Nota a margine: cattolici e ebrei, ambedue minoranze, hanno una lunga storia di intese e battaglie comuni, Oltreoceano. Ma c'è un significativo punto di distacco, ed è del 1926, nel pieno della affermazione dei Classical Reform. Le organizzazioni cattoliche iniziarono una battaglia contro la pubblicità di preservativi, che stava per essere legalizzata. Si aspettavano di trovare solidarietà tra gli ebrei, preoccupati come loro di questa degenerazione dei costumi. Ma la Conferenza dei Rabbini Americani rispose che il centro della morale familiare ebraica era la fedeltà reciproca e che il controllo delle nascite poteva essere un metodo per affrontare il problema della povertà. E così, nel 1929, gli ebrei furono la prima religione in America a favorire la contraccezione.
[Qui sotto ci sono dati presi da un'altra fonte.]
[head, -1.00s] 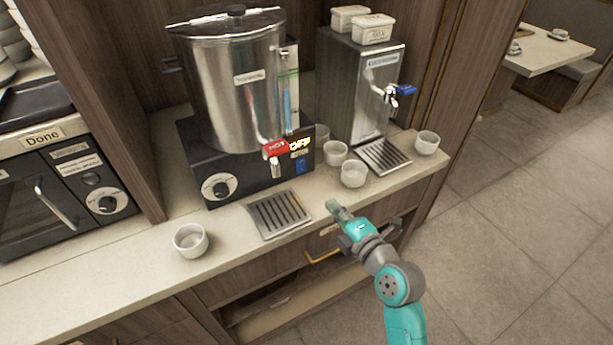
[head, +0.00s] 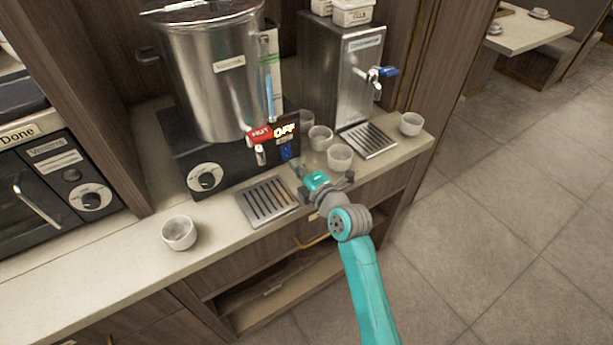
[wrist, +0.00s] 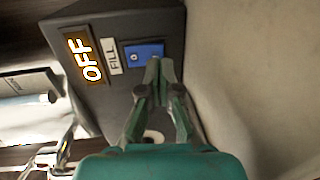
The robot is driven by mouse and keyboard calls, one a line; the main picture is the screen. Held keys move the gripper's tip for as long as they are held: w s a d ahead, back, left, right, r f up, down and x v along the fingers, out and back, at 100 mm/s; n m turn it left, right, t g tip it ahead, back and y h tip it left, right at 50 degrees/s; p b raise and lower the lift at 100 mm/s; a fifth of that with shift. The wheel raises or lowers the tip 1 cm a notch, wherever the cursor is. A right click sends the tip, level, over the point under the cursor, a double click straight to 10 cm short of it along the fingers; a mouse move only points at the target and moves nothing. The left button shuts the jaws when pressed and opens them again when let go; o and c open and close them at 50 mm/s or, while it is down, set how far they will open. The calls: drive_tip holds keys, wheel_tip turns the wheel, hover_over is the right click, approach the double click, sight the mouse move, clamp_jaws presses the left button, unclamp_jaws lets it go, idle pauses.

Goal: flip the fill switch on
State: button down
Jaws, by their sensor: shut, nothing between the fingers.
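The blue fill switch (head: 286,152) sits on the front of the dark boiler base (head: 182,152), below a lit OFF sign (head: 285,130). In the wrist view the blue switch (wrist: 144,52) lies beside the FILL label (wrist: 114,57) and the glowing OFF sign (wrist: 83,60). My gripper (head: 298,167) is in front of the switch at the counter's edge. In the wrist view its closed fingertips (wrist: 158,64) are at the switch's lower right and hide part of it. I cannot tell whether they touch it. The gripper holds nothing.
Several white cups stand around, with one cup (head: 340,157) close to the right of my gripper. A drip tray (head: 268,201) lies to its left. The red HOT tap (head: 260,137) juts out left of the switch. A second dispenser (head: 340,75) stands to the right.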

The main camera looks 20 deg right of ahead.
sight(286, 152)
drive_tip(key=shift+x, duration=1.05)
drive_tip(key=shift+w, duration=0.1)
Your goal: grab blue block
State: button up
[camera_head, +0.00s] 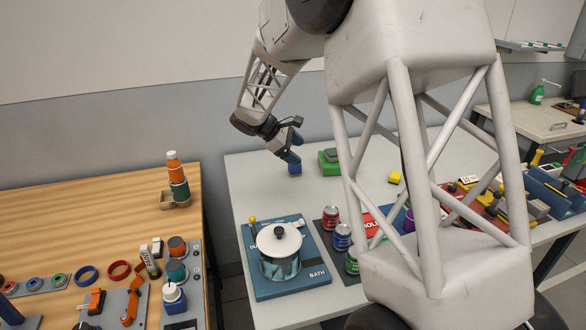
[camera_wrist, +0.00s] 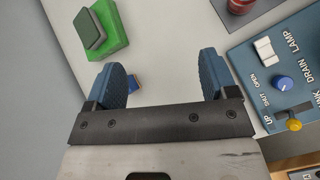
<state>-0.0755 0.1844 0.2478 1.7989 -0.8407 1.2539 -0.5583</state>
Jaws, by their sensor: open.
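A small blue block with an orange-brown edge (camera_wrist: 136,83) lies on the pale table in the wrist view, close beside the left finger, which may hide part of it. In the head view the blue block (camera_head: 295,170) shows small, just below my gripper's fingertips. My gripper (camera_wrist: 163,78) is open, with its two blue ribbed fingers wide apart and nothing held between them. In the head view my gripper (camera_head: 293,153) hangs near the table's far left edge. Its exact height over the block is hard to tell.
A green block with a grey top (camera_wrist: 105,28) lies near the left finger. A blue bath panel (camera_head: 262,290) with a white lidded pot (camera_head: 279,243) stands toward the front, with several cans (camera_head: 331,217) to its right. A yellow block (camera_head: 395,178) lies farther right. Bare table surrounds the blue block.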

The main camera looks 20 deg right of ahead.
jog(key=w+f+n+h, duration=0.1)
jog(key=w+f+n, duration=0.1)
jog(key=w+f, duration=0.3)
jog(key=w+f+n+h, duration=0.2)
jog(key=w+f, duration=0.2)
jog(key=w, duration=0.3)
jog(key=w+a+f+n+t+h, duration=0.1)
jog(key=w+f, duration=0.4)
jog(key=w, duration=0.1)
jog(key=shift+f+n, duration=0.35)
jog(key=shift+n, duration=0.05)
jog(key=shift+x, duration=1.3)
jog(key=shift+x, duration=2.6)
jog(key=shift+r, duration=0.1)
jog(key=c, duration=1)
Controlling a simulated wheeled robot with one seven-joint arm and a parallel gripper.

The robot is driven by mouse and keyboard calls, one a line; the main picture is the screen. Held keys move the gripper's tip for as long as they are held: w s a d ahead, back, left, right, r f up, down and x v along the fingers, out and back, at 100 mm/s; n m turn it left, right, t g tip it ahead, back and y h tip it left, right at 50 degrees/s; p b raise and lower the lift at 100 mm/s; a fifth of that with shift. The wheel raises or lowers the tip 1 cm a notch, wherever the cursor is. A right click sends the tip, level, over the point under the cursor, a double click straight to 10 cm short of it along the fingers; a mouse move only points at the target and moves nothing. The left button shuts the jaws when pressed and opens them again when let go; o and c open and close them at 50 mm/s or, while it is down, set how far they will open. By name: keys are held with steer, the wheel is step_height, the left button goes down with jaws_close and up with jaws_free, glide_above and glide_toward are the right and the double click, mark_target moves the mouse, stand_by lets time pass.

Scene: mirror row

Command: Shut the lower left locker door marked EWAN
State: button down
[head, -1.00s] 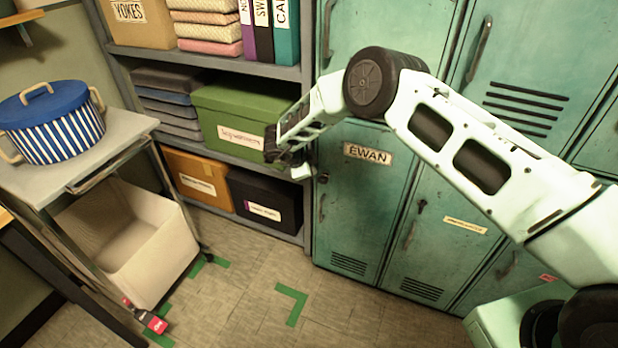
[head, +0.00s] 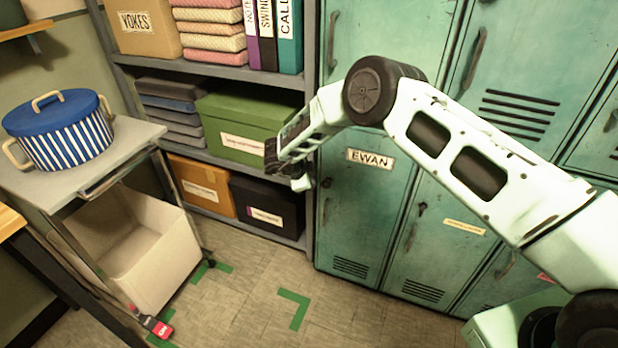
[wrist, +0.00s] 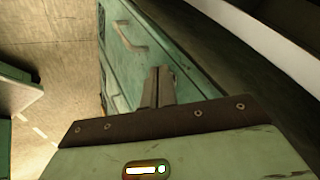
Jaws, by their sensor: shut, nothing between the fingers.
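The lower left locker door marked EWAN (head: 365,220) is teal, with a label near its top, a small lock and handle on its left side and a vent low down. In the head view it looks flush with the locker front, with no clear gap at its edges. My gripper (head: 284,168) is at the door's upper left, in front of the shelf's edge; whether it touches the door I cannot tell. In the wrist view its fingers (wrist: 158,88) are together and empty, with teal locker fronts and a handle (wrist: 130,40) beyond them.
A grey shelf with a green box (head: 245,125) and a black box (head: 266,206) stands left of the lockers. A trolley (head: 135,135) carries a blue striped pot (head: 60,133). The floor before the EWAN door is clear, with a green tape corner (head: 295,308).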

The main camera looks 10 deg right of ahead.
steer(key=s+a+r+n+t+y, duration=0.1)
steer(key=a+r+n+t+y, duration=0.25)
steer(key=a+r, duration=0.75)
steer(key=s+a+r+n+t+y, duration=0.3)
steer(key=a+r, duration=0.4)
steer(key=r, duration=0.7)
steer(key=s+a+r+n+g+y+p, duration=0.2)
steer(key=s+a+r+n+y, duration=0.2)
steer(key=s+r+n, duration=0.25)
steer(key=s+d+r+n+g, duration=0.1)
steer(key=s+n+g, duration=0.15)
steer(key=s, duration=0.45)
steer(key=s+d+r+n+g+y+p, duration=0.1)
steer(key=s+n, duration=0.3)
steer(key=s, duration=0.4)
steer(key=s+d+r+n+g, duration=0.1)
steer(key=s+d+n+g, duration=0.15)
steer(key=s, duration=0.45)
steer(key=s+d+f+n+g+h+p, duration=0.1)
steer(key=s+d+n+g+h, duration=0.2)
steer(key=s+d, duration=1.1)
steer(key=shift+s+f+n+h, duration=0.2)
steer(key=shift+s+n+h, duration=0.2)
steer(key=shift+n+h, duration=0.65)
Le chiese protestanti liberali avrebbero, poi, seguito il loro esempio.
Ma, ovviamente, qui parliamo solo di storia.

1 commento:

Anonimo ha detto...

Sebbene capisca il senso di quello che dici spesso su Sholem, nell'ambito del dibattito dell'ebraismo italiano, continuo a pensare che "regalare" Sholem (e magari anche Benjamin) agli ortodossi sia un errore. Quella che andrebbe rifiutata è l'attualizzazione distorta di alcun tesi giovanili di Sholem, questo senza dubbio. Ma, al di là dei limiti del loro pensiero, in Sholem ed in Benjamin è presente una tensione alla dimensione profetica dell'ebraismo ed al tiqqun olam che mi pare li porti lontano dalla tradizione ortodossa prevalente - e credo che questo andrebbe altrettanto sottolineato.